◆ **Set exercise**: Write the data out again in full, with no departure from the original.

◆ **Given data**:

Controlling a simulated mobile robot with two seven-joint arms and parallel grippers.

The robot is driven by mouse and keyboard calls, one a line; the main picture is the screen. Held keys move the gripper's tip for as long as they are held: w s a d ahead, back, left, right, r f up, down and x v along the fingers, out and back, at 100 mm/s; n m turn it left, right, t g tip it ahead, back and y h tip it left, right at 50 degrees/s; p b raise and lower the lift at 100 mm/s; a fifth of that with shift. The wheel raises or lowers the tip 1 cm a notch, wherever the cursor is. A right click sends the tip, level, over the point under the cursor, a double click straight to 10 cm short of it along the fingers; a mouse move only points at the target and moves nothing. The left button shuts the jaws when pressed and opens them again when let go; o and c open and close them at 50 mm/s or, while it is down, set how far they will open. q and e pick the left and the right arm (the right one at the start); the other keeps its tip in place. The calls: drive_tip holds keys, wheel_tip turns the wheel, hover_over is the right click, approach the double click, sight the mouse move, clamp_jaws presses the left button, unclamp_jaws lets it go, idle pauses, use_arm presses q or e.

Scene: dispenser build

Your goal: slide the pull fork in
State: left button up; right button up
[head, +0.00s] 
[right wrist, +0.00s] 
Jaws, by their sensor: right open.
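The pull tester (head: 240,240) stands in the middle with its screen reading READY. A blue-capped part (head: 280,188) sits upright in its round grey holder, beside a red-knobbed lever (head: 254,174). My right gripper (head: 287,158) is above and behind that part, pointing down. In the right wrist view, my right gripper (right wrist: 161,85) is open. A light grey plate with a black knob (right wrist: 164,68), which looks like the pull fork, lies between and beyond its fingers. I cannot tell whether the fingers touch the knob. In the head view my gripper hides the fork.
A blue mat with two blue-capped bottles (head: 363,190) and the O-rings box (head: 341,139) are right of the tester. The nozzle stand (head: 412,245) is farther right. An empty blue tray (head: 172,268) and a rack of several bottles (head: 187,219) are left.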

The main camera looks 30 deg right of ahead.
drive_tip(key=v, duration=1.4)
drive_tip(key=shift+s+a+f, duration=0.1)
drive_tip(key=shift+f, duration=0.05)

◆ **Solved problem**:
Controlling a simulated mobile robot with two seven-joint arms and parallel grippers.

The robot is driven by mouse and keyboard calls, one a line; the main picture is the screen. Held keys move the gripper's tip for as long as they are held: w s a d ahead, back, left, right, r f up, down and x v along the fingers, out and back, at 100 mm/s; n m turn it left, right, t g tip it ahead, back and y h tip it left, right at 50 degrees/s; p b raise and lower the lift at 100 mm/s; a fifth of that with shift. The wheel raises or lowers the tip 1 cm a notch, wherever the cursor is. A right click sends the tip, level, over the point under the cursor, a double click straight to 10 cm short of it along the fingers; a mouse move only points at the target and moves nothing. The left button shuts the jaws when pressed and opens them again when let go; o and c open and close them at 50 mm/s or, while it is down, set how far they will open. q and e pick the left and the right arm (the right one at the start); the other keeps its tip in place. The calls: drive_tip holds keys, wheel_tip turns the wheel, hover_over is the right click, approach the double click, sight the mouse move, clamp_jaws presses the left button, unclamp_jaws lets it go, idle pauses, use_arm presses q or e.

Scene: dispenser build

Your goal: slide the pull fork in
State: left button up; right button up
[head, +0.00s] 
[right wrist, +0.00s] 
Jaws, by their sensor: right open.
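The pull tester (head: 240,240) stands in the middle with its screen reading READY. A blue-capped part (head: 280,188) sits upright in its round grey holder, beside a red-knobbed lever (head: 254,174). My right gripper (head: 287,158) is above and behind that part, pointing down. In the right wrist view, my right gripper (right wrist: 161,85) is open. A light grey plate with a black knob (right wrist: 164,68), which looks like the pull fork, lies between and beyond its fingers. I cannot tell whether the fingers touch the knob. In the head view my gripper hides the fork.
A blue mat with two blue-capped bottles (head: 363,190) and the O-rings box (head: 341,139) are right of the tester. The nozzle stand (head: 412,245) is farther right. An empty blue tray (head: 172,268) and a rack of several bottles (head: 187,219) are left.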

The main camera looks 30 deg right of ahead.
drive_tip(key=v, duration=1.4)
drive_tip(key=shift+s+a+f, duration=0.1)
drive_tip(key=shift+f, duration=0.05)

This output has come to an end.